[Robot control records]

□ □ □

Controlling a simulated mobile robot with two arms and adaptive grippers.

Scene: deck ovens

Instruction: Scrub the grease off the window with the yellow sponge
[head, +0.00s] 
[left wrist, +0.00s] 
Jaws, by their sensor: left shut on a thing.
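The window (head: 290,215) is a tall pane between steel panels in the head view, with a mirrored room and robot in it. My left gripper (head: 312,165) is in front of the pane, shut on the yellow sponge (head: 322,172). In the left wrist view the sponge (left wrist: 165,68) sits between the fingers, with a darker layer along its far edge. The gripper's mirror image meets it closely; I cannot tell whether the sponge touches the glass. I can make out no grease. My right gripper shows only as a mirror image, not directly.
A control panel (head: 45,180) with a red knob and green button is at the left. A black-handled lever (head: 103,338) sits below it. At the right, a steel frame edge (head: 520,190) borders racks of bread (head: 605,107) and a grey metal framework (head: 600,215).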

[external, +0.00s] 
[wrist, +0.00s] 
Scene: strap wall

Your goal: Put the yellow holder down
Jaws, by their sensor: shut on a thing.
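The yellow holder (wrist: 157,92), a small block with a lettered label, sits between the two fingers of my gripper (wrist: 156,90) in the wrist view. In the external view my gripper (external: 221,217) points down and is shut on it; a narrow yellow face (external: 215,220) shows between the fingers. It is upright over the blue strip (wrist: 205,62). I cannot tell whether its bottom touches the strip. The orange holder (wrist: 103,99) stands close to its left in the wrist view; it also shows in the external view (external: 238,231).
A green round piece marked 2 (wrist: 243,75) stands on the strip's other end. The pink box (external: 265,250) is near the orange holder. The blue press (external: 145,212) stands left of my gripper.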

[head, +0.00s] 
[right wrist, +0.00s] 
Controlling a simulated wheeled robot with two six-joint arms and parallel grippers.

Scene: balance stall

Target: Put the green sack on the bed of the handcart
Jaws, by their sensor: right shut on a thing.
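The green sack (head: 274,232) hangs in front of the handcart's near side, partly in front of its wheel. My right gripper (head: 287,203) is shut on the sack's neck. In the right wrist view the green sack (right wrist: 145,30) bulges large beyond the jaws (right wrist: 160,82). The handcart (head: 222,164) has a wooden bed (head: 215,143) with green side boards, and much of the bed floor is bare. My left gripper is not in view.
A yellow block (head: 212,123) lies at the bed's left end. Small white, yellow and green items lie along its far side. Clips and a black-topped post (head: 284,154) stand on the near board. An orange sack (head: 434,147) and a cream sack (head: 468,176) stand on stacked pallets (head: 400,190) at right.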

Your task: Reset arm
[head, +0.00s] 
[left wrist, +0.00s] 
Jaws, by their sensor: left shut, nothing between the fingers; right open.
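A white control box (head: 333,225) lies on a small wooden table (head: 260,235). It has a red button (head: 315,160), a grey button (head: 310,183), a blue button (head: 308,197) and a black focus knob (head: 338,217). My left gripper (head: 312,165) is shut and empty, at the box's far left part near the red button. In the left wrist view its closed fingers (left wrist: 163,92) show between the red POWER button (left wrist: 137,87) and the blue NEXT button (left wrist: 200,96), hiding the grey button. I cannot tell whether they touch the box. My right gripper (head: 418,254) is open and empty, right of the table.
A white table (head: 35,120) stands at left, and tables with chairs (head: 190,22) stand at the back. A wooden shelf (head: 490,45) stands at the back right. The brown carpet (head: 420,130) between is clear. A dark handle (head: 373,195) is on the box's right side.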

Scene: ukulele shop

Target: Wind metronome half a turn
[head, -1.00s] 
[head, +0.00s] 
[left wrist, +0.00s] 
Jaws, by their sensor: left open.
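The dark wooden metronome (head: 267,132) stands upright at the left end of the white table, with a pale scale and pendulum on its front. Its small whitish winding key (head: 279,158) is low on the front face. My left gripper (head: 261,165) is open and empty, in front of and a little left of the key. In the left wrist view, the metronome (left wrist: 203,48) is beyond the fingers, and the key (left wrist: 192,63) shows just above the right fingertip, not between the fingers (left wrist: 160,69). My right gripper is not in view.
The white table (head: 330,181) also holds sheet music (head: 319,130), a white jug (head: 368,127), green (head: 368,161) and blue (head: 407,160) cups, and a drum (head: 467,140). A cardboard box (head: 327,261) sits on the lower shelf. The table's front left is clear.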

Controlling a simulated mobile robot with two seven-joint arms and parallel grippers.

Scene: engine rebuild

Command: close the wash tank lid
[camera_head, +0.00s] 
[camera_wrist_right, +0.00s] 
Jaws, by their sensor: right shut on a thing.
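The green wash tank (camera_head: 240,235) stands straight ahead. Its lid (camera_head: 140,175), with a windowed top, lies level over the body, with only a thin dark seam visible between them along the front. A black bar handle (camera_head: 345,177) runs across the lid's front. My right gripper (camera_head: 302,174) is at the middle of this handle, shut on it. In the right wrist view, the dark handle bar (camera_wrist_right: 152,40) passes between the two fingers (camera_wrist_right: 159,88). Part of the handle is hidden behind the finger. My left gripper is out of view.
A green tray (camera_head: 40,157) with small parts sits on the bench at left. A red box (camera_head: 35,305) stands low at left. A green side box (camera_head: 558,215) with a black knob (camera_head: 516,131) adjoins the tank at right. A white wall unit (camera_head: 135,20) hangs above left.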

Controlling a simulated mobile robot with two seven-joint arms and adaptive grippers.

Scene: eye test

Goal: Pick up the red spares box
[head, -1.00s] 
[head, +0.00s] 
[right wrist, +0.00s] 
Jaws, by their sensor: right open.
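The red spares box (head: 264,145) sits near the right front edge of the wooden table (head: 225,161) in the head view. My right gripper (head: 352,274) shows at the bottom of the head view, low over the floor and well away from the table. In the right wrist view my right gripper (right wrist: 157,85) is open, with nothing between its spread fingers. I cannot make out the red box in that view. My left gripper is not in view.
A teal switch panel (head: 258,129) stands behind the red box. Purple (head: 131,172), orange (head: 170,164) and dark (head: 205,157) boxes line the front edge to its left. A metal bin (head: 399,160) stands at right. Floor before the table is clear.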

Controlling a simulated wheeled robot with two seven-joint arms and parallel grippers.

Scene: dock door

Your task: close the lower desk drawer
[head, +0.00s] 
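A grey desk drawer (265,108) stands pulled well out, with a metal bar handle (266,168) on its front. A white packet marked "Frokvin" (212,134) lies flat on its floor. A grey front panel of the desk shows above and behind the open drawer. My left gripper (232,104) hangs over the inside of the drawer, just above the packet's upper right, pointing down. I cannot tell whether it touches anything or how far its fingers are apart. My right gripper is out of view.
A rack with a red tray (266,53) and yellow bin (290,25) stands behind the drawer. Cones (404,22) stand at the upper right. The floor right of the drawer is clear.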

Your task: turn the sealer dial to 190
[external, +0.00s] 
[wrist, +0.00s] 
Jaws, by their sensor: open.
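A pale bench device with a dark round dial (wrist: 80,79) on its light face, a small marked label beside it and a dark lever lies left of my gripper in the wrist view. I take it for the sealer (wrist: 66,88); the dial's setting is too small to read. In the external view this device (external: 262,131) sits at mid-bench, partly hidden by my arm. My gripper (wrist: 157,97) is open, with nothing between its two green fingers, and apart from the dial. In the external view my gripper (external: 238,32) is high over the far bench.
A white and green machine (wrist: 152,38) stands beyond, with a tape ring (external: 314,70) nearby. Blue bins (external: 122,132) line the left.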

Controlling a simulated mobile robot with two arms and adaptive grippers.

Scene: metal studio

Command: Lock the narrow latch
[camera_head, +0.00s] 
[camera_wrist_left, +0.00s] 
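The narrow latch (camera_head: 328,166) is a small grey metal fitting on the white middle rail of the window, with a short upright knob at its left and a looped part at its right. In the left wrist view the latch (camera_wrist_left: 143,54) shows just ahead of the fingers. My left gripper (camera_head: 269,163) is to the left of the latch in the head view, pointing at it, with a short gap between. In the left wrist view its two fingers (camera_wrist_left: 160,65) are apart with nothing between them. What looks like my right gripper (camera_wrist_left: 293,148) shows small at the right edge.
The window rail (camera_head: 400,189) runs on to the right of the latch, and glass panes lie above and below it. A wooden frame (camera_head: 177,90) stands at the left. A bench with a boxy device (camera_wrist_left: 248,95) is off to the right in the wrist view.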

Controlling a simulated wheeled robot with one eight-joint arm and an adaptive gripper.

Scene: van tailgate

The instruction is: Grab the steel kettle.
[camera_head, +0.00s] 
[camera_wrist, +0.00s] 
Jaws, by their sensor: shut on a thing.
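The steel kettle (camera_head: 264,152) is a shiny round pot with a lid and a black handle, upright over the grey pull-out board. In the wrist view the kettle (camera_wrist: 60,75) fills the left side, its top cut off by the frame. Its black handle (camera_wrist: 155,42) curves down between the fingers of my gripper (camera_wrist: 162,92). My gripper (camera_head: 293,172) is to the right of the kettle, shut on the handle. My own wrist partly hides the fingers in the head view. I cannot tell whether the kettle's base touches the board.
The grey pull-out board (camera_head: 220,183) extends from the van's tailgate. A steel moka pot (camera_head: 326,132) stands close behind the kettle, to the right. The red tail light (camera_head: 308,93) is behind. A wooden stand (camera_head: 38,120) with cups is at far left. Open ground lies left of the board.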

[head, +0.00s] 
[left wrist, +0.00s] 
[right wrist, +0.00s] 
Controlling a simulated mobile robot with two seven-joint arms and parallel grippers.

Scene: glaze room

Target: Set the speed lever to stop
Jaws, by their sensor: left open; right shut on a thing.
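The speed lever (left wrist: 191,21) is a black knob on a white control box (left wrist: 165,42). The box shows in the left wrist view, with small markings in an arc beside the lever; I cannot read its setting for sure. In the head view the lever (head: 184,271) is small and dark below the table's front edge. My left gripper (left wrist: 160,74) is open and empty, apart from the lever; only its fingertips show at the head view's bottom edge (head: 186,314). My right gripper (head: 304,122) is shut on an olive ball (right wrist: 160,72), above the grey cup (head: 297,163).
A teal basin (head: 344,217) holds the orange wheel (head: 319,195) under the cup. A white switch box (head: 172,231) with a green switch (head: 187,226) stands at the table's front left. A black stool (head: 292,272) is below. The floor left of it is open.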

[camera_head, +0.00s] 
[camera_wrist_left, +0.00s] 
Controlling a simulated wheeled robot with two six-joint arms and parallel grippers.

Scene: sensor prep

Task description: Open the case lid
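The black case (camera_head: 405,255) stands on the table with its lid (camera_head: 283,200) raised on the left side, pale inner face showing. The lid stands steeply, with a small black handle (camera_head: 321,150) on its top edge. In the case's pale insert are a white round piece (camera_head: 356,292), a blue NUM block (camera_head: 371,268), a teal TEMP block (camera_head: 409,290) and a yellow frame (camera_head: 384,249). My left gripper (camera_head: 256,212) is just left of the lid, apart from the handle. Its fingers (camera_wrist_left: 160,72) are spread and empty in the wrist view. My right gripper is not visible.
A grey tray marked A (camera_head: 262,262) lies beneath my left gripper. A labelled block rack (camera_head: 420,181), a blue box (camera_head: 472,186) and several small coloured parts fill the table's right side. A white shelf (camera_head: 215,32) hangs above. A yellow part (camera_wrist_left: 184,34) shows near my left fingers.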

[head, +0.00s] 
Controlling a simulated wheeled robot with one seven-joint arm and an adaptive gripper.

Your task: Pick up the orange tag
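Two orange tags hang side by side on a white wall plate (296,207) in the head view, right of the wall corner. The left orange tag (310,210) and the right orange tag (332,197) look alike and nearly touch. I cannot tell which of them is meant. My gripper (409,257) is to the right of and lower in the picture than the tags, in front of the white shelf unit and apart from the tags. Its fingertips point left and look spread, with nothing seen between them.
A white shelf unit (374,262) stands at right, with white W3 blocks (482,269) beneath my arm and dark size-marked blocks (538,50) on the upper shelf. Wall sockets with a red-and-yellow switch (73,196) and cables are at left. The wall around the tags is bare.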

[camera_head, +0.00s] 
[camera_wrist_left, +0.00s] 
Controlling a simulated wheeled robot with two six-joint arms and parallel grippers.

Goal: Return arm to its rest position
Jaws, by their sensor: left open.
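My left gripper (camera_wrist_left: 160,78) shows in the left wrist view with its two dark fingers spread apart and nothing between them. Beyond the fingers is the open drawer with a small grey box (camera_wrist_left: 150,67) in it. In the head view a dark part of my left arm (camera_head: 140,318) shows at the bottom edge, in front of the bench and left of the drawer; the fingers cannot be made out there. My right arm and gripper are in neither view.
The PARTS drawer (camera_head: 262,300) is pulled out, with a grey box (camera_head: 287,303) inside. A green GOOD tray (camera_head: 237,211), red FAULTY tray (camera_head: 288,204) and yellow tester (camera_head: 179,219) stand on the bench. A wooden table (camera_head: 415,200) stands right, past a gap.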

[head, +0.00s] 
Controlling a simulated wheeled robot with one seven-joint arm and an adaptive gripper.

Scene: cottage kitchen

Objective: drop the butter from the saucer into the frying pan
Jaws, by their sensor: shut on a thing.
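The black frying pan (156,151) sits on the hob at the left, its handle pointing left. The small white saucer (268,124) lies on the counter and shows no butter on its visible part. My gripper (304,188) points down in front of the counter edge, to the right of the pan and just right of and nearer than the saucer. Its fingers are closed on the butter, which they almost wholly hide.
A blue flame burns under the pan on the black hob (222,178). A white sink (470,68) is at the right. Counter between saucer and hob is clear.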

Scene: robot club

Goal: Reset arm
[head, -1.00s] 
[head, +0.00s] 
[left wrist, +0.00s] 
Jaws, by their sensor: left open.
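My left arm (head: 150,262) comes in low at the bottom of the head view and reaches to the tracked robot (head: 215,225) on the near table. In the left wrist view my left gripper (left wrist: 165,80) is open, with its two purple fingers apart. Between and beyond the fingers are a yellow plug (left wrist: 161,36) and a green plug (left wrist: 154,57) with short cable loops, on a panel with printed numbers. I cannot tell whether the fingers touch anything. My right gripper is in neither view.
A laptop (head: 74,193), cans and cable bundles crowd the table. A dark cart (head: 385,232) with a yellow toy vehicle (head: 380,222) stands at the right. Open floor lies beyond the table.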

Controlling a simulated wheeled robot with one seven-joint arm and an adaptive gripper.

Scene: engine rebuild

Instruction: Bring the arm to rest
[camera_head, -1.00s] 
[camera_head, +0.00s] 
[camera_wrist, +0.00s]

□ □ □

Using the records above, find and show each line with the string "Target".

_Answer:_
Target: Put the green sack on the bed of the handcart
Target: Wind metronome half a turn
Target: Set the speed lever to stop

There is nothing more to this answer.